● **Task to carry out**
In the entries below, identify every line with the string "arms" and copy it.

● **Data listing**

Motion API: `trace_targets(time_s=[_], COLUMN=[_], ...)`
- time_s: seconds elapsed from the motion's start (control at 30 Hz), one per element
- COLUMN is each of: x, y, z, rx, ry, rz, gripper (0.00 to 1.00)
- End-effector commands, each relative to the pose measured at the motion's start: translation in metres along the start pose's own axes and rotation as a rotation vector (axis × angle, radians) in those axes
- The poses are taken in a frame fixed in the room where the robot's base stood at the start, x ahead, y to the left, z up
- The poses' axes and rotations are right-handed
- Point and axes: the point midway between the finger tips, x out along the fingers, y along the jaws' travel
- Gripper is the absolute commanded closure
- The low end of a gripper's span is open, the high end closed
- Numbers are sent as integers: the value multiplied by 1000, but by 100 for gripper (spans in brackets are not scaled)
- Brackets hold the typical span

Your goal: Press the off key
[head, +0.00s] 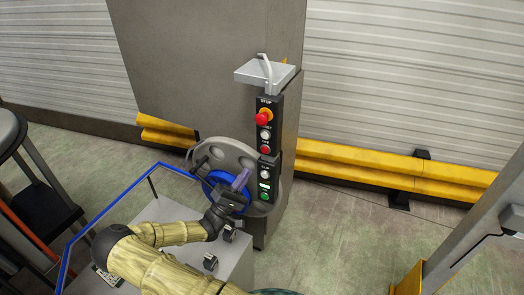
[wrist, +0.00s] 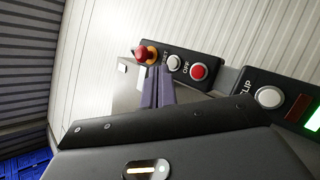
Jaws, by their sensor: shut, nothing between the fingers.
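The off key is a round red button (wrist: 199,72) marked OFF on a black upright panel in the wrist view. In the head view it is the lower red button (head: 265,150), below a white one. My gripper (head: 241,179) is shut and empty, left of the panel and a little lower than the off key in the head view. In the wrist view its purple-grey fingers (wrist: 158,88) point toward the panel, left of the off key. I see no contact with the key, though the gap is hard to judge.
A red stop knob (head: 263,117) on a yellow collar and a white reset button (wrist: 175,62) sit beside the off key. A clip button (wrist: 269,97) and green-lit display (head: 264,186) sit on the lower panel. A grey wheel (head: 207,155) stands behind my gripper.

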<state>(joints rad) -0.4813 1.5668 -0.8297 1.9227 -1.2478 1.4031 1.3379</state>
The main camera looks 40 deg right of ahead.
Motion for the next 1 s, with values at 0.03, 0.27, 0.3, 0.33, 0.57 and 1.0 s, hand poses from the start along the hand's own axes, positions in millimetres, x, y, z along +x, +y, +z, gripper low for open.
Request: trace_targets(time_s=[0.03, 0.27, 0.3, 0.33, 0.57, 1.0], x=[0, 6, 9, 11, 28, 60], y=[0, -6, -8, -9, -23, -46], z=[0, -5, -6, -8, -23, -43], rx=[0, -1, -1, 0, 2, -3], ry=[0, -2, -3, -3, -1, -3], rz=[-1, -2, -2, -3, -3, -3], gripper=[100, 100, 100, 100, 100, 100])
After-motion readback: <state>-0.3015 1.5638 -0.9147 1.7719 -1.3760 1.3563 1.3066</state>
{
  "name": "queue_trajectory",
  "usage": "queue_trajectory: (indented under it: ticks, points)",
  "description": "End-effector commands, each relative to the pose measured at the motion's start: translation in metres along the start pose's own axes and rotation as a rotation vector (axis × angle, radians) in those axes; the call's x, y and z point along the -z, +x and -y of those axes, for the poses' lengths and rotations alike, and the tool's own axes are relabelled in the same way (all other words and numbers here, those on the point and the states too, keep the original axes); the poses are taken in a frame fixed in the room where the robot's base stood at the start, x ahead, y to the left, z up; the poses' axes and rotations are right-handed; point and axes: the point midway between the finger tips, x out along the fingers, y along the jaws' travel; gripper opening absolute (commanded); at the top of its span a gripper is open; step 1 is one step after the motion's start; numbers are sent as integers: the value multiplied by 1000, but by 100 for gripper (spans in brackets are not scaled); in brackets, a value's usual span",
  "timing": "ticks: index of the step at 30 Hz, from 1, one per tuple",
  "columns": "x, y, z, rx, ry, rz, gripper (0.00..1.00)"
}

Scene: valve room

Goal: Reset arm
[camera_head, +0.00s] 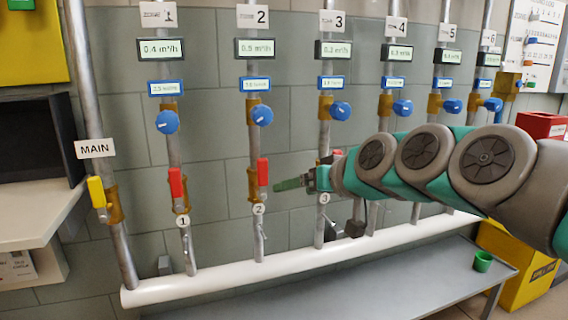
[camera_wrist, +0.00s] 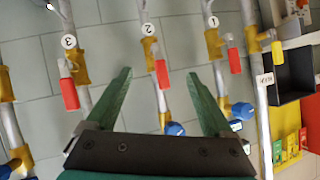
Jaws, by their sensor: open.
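My gripper (camera_head: 290,184) is at the end of my arm, which reaches in from the right in the head view. It is in front of the pipes, between pipe 2 and pipe 3. In the wrist view my gripper (camera_wrist: 158,92) shows two green fingers spread apart with nothing between them. The red valve handle of pipe 2 (camera_head: 263,172) is to the left of the fingertips in the head view. In the wrist view the red handle of pipe 2 (camera_wrist: 162,74) appears beyond the gap between the fingers. My arm hides part of pipes 3 to 5.
Red handle 1 (camera_head: 176,183) and the yellow MAIN handle (camera_head: 97,192) are further left. Blue knobs (camera_head: 262,115) sit above. A white horizontal pipe (camera_head: 210,279) runs low, over a grey bench (camera_head: 400,290) with a green cup (camera_head: 482,261). A shelf (camera_head: 35,212) stands at left.

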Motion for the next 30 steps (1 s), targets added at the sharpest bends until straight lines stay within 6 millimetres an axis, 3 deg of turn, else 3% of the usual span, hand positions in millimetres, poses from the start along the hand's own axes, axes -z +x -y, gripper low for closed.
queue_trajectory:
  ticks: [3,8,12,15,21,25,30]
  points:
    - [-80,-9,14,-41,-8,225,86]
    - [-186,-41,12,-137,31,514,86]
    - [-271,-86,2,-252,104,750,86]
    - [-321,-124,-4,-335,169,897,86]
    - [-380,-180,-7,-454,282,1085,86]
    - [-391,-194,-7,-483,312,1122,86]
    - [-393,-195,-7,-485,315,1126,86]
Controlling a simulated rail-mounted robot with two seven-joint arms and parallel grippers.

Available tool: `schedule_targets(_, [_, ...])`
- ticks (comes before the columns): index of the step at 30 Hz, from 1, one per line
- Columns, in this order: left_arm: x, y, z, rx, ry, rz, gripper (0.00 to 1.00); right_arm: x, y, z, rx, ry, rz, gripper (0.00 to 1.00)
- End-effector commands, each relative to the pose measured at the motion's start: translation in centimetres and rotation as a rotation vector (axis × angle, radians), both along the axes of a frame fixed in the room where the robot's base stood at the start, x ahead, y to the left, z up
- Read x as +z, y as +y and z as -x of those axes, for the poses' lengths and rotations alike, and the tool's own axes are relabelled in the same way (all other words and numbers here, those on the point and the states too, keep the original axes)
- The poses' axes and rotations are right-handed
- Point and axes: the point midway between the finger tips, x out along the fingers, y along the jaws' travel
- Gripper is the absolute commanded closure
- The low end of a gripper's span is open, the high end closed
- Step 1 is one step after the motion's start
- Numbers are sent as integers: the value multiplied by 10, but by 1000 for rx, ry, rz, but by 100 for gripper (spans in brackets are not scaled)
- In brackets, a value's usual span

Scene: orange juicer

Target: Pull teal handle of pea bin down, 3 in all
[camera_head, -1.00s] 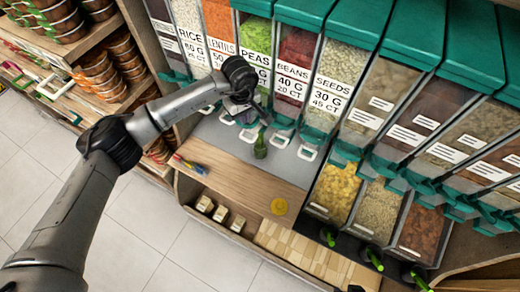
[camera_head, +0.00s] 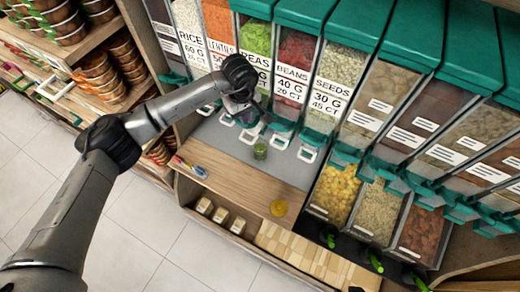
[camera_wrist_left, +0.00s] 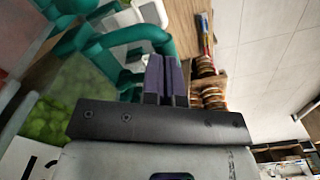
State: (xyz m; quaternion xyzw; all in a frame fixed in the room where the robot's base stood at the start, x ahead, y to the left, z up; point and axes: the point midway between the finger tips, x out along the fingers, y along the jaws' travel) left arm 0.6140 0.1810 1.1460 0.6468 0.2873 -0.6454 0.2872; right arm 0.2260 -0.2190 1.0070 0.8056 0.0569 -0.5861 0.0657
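The pea bin (camera_head: 256,37) is a clear bin of green peas with a teal lid. Its label is partly covered by my left arm. My left gripper (camera_head: 252,118) is in front of the bin's lower spout. In the left wrist view its two dark fingers (camera_wrist_left: 166,78) lie close together, with nothing seen between them. Their tips are at a curved teal handle (camera_wrist_left: 135,36); whether they touch it I cannot tell. In the head view the handle is mostly hidden behind the gripper. A small clear cup (camera_head: 260,151) with green contents stands on the grey counter below. My right gripper is not in view.
Bins of lentils (camera_head: 219,30), beans (camera_head: 296,50) and seeds (camera_head: 341,62) stand beside the pea bin. White loops (camera_head: 279,141) line the grey strip. Colored pens (camera_head: 190,167) and a yellow disc (camera_head: 279,208) lie on the wooden counter (camera_head: 235,185), otherwise largely clear.

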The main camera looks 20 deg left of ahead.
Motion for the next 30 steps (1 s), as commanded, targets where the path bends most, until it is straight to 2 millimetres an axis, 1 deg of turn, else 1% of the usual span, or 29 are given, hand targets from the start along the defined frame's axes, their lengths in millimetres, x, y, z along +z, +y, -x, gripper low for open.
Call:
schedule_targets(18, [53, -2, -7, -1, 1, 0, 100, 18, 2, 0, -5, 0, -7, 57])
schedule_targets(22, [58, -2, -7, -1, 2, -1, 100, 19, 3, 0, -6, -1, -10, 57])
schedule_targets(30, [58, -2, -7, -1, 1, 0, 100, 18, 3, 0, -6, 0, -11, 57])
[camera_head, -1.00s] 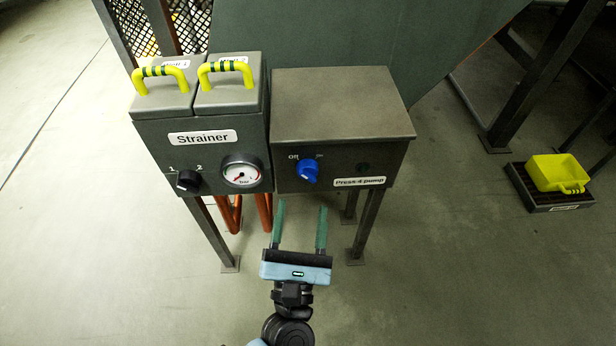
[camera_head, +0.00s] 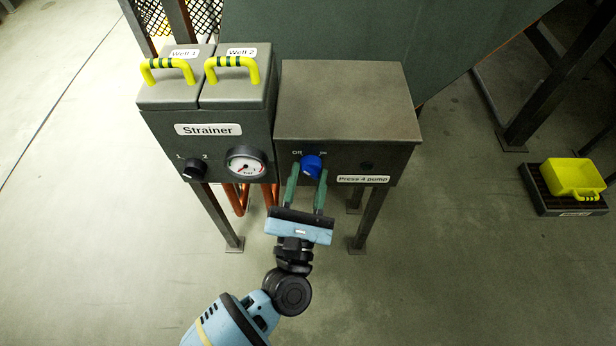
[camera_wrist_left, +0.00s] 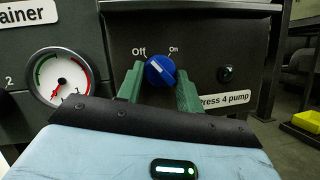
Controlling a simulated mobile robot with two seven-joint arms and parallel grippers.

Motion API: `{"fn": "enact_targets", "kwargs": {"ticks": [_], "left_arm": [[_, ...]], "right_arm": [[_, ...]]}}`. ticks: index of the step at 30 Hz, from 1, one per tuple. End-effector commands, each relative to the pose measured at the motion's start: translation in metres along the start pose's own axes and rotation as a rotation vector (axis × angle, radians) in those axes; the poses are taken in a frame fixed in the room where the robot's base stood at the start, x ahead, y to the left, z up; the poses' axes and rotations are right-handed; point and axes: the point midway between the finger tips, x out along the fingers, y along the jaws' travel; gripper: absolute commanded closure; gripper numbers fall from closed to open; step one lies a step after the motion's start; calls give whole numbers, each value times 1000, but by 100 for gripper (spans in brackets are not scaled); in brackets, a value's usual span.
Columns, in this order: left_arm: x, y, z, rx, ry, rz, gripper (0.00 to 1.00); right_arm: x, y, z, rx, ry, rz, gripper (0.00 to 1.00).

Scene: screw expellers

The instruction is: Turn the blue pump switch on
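The blue pump switch (camera_head: 311,165) is a round knob on the front of the grey "Press 4 pump" box (camera_head: 345,105), below the "Off" and "On" labels. It also shows in the left wrist view (camera_wrist_left: 160,70), where its white mark appears to tilt up and left towards "Off". My left gripper (camera_head: 307,174) is open in front of the box. Its green fingertips are on either side of the knob, with the knob between them; I cannot tell whether they touch it. My right gripper is not in view.
The Strainer box (camera_head: 210,130) stands close on the left, with a black selector (camera_head: 194,170), a pressure gauge (camera_head: 246,163) and yellow handles on top. A dark round lamp (camera_wrist_left: 225,74) is right of the switch.

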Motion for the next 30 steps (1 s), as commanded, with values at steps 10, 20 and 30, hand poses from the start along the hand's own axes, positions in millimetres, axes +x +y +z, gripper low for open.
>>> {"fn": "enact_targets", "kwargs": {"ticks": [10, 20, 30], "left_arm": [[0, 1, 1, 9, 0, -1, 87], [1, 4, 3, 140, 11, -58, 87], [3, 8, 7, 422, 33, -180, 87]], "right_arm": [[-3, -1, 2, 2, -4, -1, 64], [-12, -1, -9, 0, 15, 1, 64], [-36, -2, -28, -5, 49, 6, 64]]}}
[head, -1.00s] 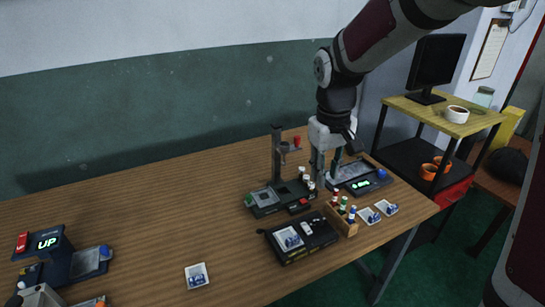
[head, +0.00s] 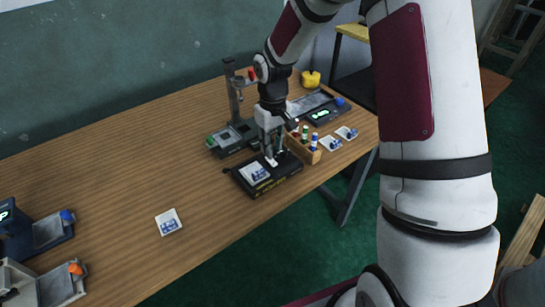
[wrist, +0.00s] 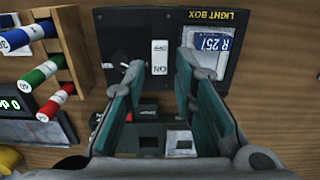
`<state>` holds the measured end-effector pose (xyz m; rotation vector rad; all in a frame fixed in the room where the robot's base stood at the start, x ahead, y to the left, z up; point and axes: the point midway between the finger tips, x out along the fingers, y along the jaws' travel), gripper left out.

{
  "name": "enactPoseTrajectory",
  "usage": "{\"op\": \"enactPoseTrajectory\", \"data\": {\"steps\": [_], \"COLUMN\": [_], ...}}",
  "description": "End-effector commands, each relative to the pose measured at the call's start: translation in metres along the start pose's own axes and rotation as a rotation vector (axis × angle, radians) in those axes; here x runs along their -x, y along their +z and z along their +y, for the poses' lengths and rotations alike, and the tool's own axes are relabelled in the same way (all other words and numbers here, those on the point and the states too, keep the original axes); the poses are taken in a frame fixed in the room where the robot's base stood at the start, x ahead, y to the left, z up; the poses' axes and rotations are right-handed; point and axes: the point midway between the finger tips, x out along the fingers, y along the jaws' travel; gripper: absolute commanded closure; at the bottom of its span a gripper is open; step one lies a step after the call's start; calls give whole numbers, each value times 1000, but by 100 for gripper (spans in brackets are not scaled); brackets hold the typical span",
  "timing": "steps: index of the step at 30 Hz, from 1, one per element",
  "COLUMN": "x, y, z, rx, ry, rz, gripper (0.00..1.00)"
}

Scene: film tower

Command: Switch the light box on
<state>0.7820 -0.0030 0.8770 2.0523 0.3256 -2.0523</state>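The light box (head: 277,186) is a flat black box near the table's front edge, with a blue-and-white card or film on its window. In the wrist view, the box (wrist: 112,30) carries yellow LIGHT BOX lettering. A white switch (wrist: 160,58) with ON and OFF marks beside it sits on its top, next to a dark round knob (wrist: 122,57). My gripper (head: 271,160) is above the box. In the wrist view my gripper (wrist: 157,75) is open and empty, its fingers on either side of the switch. I cannot tell whether they touch the box or whether its window is lit.
Behind are a column stand (head: 233,100) and a device with a green display (head: 322,113). Cards lie at right, and one card (head: 168,222) lies on clear table at left.

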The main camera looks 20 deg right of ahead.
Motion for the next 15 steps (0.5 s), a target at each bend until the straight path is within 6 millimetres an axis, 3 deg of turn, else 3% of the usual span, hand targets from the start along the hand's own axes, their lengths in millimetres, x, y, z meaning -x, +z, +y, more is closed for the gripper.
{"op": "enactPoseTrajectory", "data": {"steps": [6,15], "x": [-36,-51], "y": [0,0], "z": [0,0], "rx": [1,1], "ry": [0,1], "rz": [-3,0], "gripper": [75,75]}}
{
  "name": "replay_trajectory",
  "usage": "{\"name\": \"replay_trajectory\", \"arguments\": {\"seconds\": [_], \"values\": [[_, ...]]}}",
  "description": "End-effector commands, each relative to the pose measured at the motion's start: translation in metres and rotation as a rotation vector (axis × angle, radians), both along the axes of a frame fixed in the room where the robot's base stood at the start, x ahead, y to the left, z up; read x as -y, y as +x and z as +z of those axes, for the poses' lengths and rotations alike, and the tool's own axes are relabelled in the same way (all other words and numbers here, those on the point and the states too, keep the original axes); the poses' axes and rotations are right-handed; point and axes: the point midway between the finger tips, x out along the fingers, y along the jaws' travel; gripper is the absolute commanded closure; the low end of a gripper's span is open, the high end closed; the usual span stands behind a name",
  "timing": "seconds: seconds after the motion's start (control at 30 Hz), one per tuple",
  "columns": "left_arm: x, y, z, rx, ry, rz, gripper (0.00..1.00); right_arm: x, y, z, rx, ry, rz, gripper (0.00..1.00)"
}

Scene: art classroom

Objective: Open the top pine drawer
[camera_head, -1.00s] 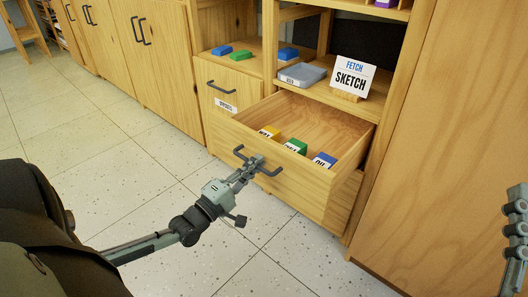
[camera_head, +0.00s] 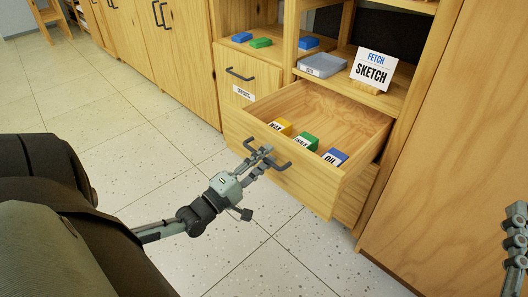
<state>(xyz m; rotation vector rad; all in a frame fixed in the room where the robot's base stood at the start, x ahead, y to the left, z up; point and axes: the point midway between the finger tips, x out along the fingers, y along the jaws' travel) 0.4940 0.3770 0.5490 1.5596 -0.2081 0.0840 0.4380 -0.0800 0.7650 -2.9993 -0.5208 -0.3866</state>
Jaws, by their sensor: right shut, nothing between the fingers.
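The top pine drawer (camera_head: 300,186) stands well out from the cabinet, with its inside showing. Its dark bar handle (camera_head: 282,167) is on the front panel. My left gripper (camera_head: 264,156) is at the middle of this handle, its fingers closed around the bar. My right gripper (camera_head: 517,240) is at the right edge, partly cut off, shut and empty, away from the drawer.
A "FETCH SKETCH" sign (camera_head: 371,69) and a grey tray (camera_head: 323,65) stand on the shelf above the drawer. A tall wooden panel (camera_head: 440,180) stands at the right. The tiled floor (camera_head: 130,150) is clear.

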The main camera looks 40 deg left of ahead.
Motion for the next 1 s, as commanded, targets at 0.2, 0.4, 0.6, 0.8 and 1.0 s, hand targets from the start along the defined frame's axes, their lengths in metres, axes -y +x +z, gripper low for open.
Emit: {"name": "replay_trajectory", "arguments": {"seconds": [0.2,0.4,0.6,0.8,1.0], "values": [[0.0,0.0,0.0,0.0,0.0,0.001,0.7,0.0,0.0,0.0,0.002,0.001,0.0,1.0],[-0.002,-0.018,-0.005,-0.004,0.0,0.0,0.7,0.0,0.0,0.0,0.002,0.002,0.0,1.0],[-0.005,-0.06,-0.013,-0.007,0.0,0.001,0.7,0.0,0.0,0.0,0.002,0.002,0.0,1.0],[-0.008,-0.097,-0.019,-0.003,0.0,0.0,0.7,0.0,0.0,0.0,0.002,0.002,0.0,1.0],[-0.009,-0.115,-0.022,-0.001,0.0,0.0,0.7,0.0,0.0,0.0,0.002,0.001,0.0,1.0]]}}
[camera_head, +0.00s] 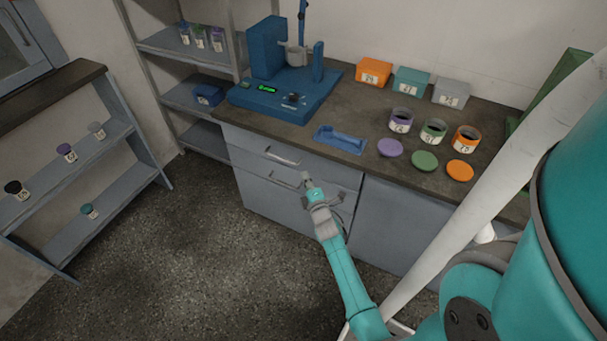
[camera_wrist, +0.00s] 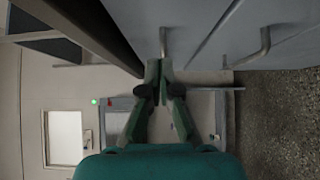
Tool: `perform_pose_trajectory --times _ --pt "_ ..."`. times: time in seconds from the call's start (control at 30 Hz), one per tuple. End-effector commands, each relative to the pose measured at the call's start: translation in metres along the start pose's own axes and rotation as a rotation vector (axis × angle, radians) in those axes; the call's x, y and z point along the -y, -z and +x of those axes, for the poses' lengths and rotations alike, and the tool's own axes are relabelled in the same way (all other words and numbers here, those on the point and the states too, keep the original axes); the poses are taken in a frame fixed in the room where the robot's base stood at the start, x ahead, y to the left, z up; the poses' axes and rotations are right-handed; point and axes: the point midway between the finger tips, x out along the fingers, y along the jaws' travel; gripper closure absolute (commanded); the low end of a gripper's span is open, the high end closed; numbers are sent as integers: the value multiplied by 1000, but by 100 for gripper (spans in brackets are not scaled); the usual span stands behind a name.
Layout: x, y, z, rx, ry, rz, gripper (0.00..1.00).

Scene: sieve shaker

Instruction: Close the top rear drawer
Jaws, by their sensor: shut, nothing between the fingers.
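The top drawer front (camera_head: 250,146) is a grey panel just under the dark counter, with a bar handle (camera_head: 283,156). It looks flush or nearly flush with the cabinet; I cannot tell if a small gap remains. A second drawer with its own handle (camera_head: 287,183) lies below. My gripper (camera_head: 307,178) is in front of the drawers, right of the handles. In the wrist view my gripper (camera_wrist: 158,68) has its fingertips together, empty, close to the top drawer handle (camera_wrist: 163,42); contact cannot be told. The lower handle (camera_wrist: 264,42) is farther right there.
A blue sieve shaker (camera_head: 280,85) stands on the counter (camera_head: 350,105). A blue holder (camera_head: 340,139), open jars, lids and labelled boxes (camera_head: 411,80) are to its right. Shelves (camera_head: 85,190) with small jars are at left. The floor (camera_head: 200,250) before the drawers is clear.

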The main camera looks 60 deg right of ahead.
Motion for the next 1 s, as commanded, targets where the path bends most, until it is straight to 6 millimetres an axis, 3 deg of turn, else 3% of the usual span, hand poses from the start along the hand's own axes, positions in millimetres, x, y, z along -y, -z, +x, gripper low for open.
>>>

● **Solved problem**
Controlling a simulated rail-mounted robot with two seven-joint arms and parallel grippers.
Controlling a simulated mobile robot with two seven-joint arms and parallel grippers.

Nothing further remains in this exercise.